The Governance and Nominating Committee ("Committee") was established by the Board of Directors of the Company ("Board") to (i) assist the Board in performing nominating functions with regard to the Board's membership, (ii) oversee the Company's corporate governance matters and (iii) to review and make periodic recommendations concerning the Company's corporate governance policies and procedures.
The Committee is a standing committee of the Board that is composed solely of "independent directors", as required by the listing requirements of the Nasdaq Global Select Market ("Nasdaq"), or as otherwise may be allowed under the applicable Nasdaq Rules. The Committee shall have no fewer than three members, with the exact number being determined from time to time by the Board. The members shall be elected to the Committee by the Board, on an annual basis or as necessary to fill vacancies in the interim. The Board may designate one of the members of the Committee as the Committee's chairperson. The Committee members may be replaced by the Board.
The Committee shall hold meetings when deemed necessary, or advisable, by the Committee's chairperson, the majority of the Committee's members, or otherwise at the direction of the Board. A majority of the total number of members of the Committee shall constitute a quorum at all Committee meetings. Meetings may be in person or telephonically and actions may be taken by unanimous written consent. The Committee will keep minutes of each meeting and will make reports to the Board after each Committee meeting, and also when the Committee deems it otherwise necessary or advisable.

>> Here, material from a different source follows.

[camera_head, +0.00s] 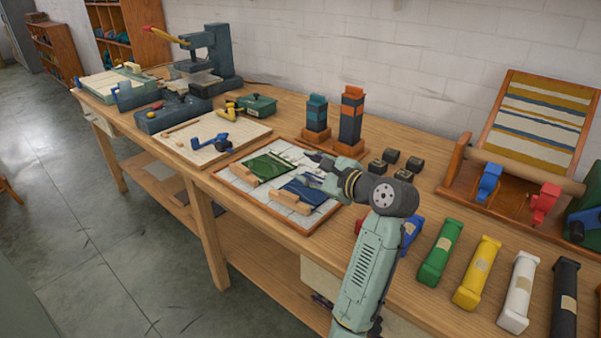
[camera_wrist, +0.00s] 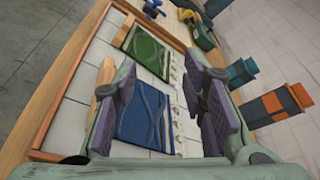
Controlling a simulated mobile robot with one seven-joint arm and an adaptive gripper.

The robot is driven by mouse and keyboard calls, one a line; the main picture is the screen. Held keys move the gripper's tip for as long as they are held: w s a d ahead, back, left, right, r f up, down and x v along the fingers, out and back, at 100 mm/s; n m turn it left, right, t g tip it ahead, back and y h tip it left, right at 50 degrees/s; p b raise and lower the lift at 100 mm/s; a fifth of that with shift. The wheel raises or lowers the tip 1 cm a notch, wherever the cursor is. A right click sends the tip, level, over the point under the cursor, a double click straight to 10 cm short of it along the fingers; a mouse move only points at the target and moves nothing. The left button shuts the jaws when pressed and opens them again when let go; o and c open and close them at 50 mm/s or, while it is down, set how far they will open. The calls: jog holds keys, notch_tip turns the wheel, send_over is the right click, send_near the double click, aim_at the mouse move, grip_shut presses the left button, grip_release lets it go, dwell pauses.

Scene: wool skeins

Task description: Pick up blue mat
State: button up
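The blue mat (camera_head: 303,193) lies flat on a white tiled tray (camera_head: 240,185) with a wooden rim, beside a wooden block at its near end. It also shows in the wrist view (camera_wrist: 144,122), dark blue with lighter stripes and a pale fringe along one edge. My gripper (camera_head: 322,168) is over the tray, close to the blue mat. In the wrist view its two padded fingers (camera_wrist: 163,90) are spread apart, with the mat between and below them. The left finger hides part of the mat's edge. I cannot tell whether a finger touches it.
A green mat (camera_head: 265,167) lies on the same tray, next to the blue one. Two stacked block towers (camera_head: 350,120) and several small dark blocks (camera_head: 395,165) stand behind. Coloured skeins (camera_head: 477,272) lie to the right. A loom (camera_head: 535,125) stands at the back right.

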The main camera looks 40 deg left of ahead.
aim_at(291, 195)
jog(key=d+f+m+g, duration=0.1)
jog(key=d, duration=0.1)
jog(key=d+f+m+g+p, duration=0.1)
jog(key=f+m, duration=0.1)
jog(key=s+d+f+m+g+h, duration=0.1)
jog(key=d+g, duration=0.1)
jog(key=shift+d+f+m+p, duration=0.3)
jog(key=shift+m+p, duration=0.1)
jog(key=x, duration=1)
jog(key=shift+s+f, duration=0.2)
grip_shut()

(a) Board Nominees. The Committee is responsible for identifying, recruiting and recommending candidates for election and re-election to the Company's Board of Directors. The Committee will review the qualifications of, and recommend to the Board, individuals qualified to become nominees for membership on the Board. The Committee may identify candidates for director nominees by soliciting names of potential candidates from a variety of sources, including directors, officers, other individuals with whom the Committee members are familiar, or through its own research or through consultants or third party search firms. The Committee also will consider nominees recommended by stockholders who submit such recommendations in writing to the Corporate Secretary.

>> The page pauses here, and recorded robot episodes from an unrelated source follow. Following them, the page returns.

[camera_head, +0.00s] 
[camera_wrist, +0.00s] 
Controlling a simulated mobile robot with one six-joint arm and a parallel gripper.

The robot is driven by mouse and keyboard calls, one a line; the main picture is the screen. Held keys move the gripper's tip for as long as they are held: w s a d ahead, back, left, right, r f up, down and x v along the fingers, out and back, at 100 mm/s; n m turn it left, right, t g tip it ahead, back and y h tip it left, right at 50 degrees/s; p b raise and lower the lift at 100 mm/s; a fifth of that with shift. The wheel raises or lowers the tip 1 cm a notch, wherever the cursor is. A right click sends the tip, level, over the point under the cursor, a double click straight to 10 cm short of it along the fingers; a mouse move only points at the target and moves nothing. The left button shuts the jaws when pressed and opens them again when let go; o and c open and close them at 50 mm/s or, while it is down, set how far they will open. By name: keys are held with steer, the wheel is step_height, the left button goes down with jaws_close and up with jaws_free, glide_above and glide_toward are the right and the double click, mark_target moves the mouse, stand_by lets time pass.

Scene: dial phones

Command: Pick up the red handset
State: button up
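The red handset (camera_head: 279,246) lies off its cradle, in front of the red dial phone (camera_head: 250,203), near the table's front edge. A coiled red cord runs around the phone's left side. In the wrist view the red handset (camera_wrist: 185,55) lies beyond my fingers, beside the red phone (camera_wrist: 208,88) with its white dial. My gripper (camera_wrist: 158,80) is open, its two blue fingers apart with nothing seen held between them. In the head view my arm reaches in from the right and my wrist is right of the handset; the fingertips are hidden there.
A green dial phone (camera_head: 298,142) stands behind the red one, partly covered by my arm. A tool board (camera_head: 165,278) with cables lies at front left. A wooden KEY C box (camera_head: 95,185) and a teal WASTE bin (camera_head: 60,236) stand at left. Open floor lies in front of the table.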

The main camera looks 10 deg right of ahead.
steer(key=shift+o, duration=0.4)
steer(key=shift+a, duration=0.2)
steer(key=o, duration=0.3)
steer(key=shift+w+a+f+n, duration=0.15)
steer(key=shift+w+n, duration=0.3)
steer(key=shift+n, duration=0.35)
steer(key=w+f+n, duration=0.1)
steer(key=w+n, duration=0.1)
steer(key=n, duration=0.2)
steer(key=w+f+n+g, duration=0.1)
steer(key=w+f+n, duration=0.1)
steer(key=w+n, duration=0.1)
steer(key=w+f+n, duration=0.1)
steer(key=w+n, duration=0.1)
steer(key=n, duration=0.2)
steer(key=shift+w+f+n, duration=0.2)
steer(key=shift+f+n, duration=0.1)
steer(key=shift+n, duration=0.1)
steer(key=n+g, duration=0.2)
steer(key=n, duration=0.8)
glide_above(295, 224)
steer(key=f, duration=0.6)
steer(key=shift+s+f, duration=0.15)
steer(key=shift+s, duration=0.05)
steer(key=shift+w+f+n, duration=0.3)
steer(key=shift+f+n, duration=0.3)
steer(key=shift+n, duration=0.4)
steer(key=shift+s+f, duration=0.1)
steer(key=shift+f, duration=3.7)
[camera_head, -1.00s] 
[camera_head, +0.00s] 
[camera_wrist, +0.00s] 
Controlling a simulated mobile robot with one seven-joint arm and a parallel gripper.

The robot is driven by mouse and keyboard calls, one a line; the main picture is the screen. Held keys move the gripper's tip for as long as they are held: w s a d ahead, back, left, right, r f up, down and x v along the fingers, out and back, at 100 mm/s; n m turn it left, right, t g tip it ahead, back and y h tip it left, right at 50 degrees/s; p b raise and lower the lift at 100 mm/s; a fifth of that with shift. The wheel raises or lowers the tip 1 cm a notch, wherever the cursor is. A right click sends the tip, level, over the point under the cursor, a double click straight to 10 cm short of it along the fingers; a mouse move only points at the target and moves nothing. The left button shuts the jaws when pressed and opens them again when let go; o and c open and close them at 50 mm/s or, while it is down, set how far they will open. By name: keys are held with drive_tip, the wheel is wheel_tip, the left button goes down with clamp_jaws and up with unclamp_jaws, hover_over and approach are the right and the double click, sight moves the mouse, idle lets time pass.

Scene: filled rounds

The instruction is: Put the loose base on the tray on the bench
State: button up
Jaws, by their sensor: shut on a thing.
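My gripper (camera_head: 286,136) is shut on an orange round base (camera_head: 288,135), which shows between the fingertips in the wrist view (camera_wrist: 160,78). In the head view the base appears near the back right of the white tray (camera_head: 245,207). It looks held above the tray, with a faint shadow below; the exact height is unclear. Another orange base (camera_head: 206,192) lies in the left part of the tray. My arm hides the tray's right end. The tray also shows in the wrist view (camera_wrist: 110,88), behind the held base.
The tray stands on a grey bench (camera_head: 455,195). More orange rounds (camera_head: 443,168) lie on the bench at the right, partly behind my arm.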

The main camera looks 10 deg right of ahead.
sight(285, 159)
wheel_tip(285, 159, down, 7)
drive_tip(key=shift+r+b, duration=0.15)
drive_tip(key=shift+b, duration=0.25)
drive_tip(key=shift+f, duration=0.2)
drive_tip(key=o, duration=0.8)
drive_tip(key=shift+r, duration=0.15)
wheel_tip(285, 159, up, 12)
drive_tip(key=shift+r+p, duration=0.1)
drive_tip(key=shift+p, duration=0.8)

(b) Guidelines and Selection Criteria. The Committee will determine and from time to time review the appropriate skill, characteristics, objectives and other criteria required of Board members, including such factors as business or public experience, a willingness and ability to make a sufficient time commitment to the affairs of the Company to perform effectively the duties of a director, including regular attendance of Board of Directors meetings and committee meetings, personal skills in finance, international business and knowledge about the Company's business or industry, personal qualities of leadership, character, judgment and integrity, and other areas that are expected to contribute to an effective Board.

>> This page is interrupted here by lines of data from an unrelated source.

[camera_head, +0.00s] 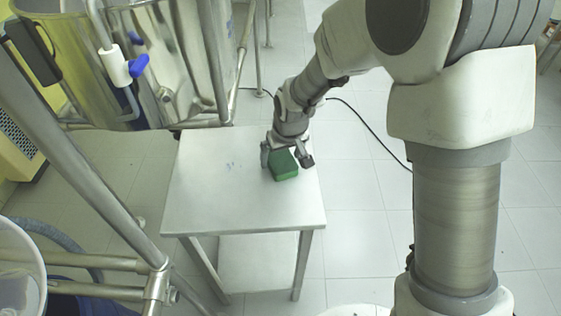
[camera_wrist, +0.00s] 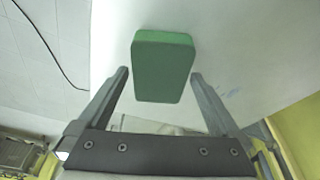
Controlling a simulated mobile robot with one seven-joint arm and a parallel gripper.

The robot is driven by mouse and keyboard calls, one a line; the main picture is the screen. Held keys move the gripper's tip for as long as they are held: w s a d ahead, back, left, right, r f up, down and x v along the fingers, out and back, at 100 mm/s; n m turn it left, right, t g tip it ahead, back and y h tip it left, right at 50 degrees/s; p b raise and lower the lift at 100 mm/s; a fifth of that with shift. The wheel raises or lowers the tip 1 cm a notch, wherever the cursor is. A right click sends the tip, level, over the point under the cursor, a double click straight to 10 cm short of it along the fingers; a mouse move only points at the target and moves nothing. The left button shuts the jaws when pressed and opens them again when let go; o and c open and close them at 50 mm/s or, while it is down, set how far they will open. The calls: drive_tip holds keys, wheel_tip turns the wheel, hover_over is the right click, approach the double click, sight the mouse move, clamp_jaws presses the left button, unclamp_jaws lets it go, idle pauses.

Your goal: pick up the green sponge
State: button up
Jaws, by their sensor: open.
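The green sponge (camera_head: 284,165) is a small block lying on the metal table (camera_head: 235,205), near the table's right edge. My gripper (camera_head: 287,160) is low over the table at the sponge, with one finger on each side of it in the head view. In the wrist view the sponge (camera_wrist: 163,66) shows just past and between the tips of the open fingers (camera_wrist: 160,76). I see gaps between the fingertips and the sponge's sides. I cannot tell the exact height of the fingers over the tabletop.
A shiny metal vessel (camera_head: 165,65) with a blue-handled valve (camera_head: 138,65) stands behind the table at the left. Metal rails (camera_head: 100,170) run along the left. A black cable (camera_head: 370,130) lies on the tiled floor to the right. The table's left and front parts are bare.

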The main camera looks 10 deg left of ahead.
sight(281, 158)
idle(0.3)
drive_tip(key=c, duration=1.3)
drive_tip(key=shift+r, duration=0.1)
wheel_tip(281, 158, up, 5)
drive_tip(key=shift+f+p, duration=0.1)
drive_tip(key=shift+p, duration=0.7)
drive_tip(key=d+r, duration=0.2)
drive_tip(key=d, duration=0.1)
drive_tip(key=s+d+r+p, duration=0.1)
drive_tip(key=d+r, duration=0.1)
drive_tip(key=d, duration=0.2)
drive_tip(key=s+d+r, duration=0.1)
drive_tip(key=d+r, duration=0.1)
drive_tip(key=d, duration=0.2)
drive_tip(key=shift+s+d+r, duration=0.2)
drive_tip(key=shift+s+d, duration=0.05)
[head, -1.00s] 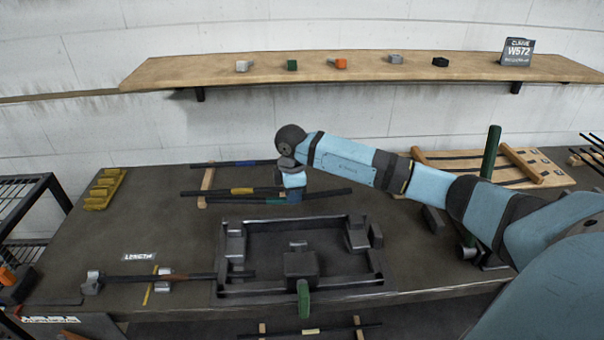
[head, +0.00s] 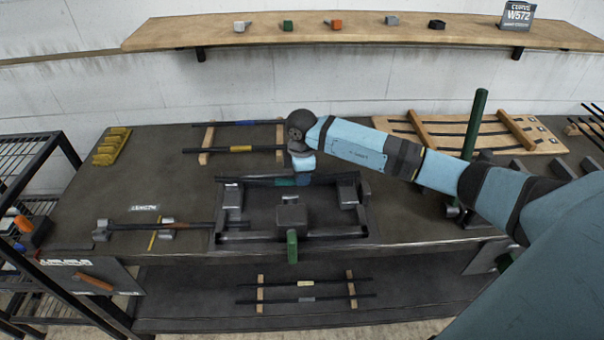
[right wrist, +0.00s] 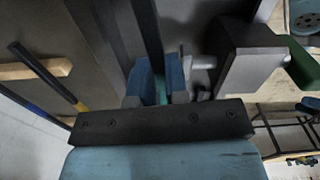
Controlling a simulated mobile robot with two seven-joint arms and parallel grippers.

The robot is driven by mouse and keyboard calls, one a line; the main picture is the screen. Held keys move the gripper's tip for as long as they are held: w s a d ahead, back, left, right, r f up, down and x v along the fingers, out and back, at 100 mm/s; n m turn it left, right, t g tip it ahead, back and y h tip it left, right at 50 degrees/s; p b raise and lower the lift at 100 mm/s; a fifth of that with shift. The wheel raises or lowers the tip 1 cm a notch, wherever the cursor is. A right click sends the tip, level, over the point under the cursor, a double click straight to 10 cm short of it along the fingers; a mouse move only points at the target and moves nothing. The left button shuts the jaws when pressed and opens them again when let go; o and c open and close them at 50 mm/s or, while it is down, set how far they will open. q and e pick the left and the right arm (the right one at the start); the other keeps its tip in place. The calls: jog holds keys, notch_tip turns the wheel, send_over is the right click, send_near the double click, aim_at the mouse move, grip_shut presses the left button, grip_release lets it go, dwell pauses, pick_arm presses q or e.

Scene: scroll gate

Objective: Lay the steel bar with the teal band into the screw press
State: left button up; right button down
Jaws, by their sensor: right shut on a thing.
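The steel bar with the teal band (head: 255,181) lies crosswise over the back part of the screw press in the head view. My right gripper (head: 302,178) is shut on it close to the teal band. In the right wrist view the bar (right wrist: 147,30) runs away between the two blue fingers (right wrist: 160,88), with teal showing between them. The screw press (head: 335,233) is a dark rectangular frame with a central block (head: 291,213) and a green handle (head: 292,246) at its front. I cannot tell whether the bar touches the press. My left gripper is not in view.
A yellow-banded bar (head: 262,149) and a blue-banded bar (head: 225,124) lie on wooden rests behind the press. Another bar (head: 190,225) lies on supports to its left. A green post (head: 475,125) stands at right. A shelf (head: 360,31) runs along the wall.

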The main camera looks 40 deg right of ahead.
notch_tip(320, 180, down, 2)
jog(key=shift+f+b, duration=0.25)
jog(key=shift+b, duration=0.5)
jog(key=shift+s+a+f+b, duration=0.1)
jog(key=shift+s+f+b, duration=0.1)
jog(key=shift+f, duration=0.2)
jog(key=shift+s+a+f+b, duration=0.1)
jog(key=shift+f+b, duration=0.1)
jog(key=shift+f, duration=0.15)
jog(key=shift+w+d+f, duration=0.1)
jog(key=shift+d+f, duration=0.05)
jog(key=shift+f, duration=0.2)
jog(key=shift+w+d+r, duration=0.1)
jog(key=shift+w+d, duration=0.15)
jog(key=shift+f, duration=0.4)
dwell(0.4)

(c) Board Size and Composition: The Committee will review the appropriateness of the size of the Board relative to its various responsibilities. The Committee will also review the overall composition of the Board, taking into consideration such factors as business experience and specific areas of expertise of each Board member, and make recommendations to the Board as necessary.
(d) Committees: The Committee will recommend to the Board the number, identity and responsibilities of the Board committees, and the Chair and members of each committee. This will include advising the Board on committee appointments and removal from committees or from the Board and rotation of committee members and Chairs.
(e) Governance Practices and Policies. The Committee will periodically review and evaluate the Company's corporate governance practices and policies, and make any suggestions or recommendations to the Board for possible improvement in such practices and policies.
(f) Review Succession Planning. Review with the Board the Company's succession plans relating to the Directors of the Company.
(g) Board Evaluation: Periodically assess the effectiveness of the Board in meeting its responsibilities and report annually to the Board with an assessment of the Board's performance.
(h) Charter and Committee Evaluation. The Committee will periodically review and evaluate the adequacy of this Charter and the Committee will recommend any proposed changes to the Board for the Board's consideration. The Committee will also periodically review its own performance in conjunction with its mandate as provided in this Charter. The results of these evaluations will be reported to the Board.
(i) Other Responsibilities: The Committee will perform any other activities consistent with this Charter, the Company's Bylaws and governing law as the Committee or the Board deems necessary or appropriate.
(j) Access to Officers: The Committee will perform any other activities consistent with this Charter, the Company's Bylaws and governing law as the Committee or the Board deems necessary or appropriate.
The Committee shall have the resources and authority appropriate to discharge its duties and responsibilities, including the authority to select, retain, terminate and approve the fees and other retention terms of search firms used to assist in the identification of director candidates, as well as special counsel or other experts or other consultants, as it deems appropriate, without seeking approval of the Board.